DATASET EXTRACT:
------------------------------------

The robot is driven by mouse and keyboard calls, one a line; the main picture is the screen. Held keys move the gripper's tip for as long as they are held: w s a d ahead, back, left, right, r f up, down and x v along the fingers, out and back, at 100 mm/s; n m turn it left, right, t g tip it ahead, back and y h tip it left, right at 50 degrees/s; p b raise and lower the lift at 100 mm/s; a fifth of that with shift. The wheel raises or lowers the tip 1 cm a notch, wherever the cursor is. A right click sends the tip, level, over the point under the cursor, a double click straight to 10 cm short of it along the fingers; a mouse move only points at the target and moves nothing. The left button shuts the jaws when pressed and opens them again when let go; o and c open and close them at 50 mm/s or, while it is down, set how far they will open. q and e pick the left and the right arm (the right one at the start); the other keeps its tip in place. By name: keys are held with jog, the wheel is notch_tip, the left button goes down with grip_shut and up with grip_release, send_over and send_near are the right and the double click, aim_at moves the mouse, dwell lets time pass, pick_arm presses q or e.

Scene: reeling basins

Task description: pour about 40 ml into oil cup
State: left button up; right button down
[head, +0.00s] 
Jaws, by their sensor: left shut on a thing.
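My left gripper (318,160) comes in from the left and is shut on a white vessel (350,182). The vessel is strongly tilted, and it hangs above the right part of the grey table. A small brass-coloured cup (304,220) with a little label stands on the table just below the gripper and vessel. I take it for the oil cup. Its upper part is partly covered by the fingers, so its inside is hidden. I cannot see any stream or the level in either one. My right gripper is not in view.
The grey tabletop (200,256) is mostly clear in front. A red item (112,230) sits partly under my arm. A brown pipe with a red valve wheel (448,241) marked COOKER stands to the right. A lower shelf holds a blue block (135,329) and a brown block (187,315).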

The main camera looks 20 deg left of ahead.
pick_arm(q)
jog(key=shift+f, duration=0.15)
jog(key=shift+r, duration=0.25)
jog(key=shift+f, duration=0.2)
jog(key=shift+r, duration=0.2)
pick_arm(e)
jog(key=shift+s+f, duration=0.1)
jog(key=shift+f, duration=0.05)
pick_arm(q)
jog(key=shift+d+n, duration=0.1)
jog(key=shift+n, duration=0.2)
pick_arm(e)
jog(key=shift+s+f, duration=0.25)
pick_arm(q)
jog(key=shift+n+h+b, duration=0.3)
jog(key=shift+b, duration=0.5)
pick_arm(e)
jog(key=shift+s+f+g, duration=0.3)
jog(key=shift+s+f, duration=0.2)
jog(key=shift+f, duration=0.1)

------------------------------------

DESCRIPTION OF THE TASK:
Copy out each line exactly.

SOLUTION TO THIS EXERCISE:
The robot is driven by mouse and keyboard calls, one a line; the main picture is the screen. Held keys move the gripper's tip for as long as they are held: w s a d ahead, back, left, right, r f up, down and x v along the fingers, out and back, at 100 mm/s; n m turn it left, right, t g tip it ahead, back and y h tip it left, right at 50 degrees/s; p b raise and lower the lift at 100 mm/s; a fifth of that with shift. The wheel raises or lowers the tip 1 cm a notch, wherever the cursor is. A right click sends the tip, level, over the point under the cursor, a double click straight to 10 cm short of it along the fingers; a mouse move only points at the target and moves nothing. The left button shuts the jaws when pressed and opens them again when let go; o and c open and close them at 50 mm/s or, while it is down, set how far they will open. q and e pick the left and the right arm (the right one at the start); the other keeps its tip in place. By name: keys are held with jog, the wheel is notch_tip, the left button goes down with grip_shut and up with grip_release, send_over and send_near are the right and the double click, aim_at moves the mouse, dwell lets time pass, pick_arm presses q or e.

Scene: reeling basins

Task description: pour about 40 ml into oil cup
State: left button up; right button down
[head, +0.00s] 
Jaws, by their sensor: left shut on a thing.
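My left gripper (318,160) comes in from the left and is shut on a white vessel (350,182). The vessel is strongly tilted, and it hangs above the right part of the grey table. A small brass-coloured cup (304,220) with a little label stands on the table just below the gripper and vessel. I take it for the oil cup. Its upper part is partly covered by the fingers, so its inside is hidden. I cannot see any stream or the level in either one. My right gripper is not in view.
The grey tabletop (200,256) is mostly clear in front. A red item (112,230) sits partly under my arm. A brown pipe with a red valve wheel (448,241) marked COOKER stands to the right. A lower shelf holds a blue block (135,329) and a brown block (187,315).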

The main camera looks 20 deg left of ahead.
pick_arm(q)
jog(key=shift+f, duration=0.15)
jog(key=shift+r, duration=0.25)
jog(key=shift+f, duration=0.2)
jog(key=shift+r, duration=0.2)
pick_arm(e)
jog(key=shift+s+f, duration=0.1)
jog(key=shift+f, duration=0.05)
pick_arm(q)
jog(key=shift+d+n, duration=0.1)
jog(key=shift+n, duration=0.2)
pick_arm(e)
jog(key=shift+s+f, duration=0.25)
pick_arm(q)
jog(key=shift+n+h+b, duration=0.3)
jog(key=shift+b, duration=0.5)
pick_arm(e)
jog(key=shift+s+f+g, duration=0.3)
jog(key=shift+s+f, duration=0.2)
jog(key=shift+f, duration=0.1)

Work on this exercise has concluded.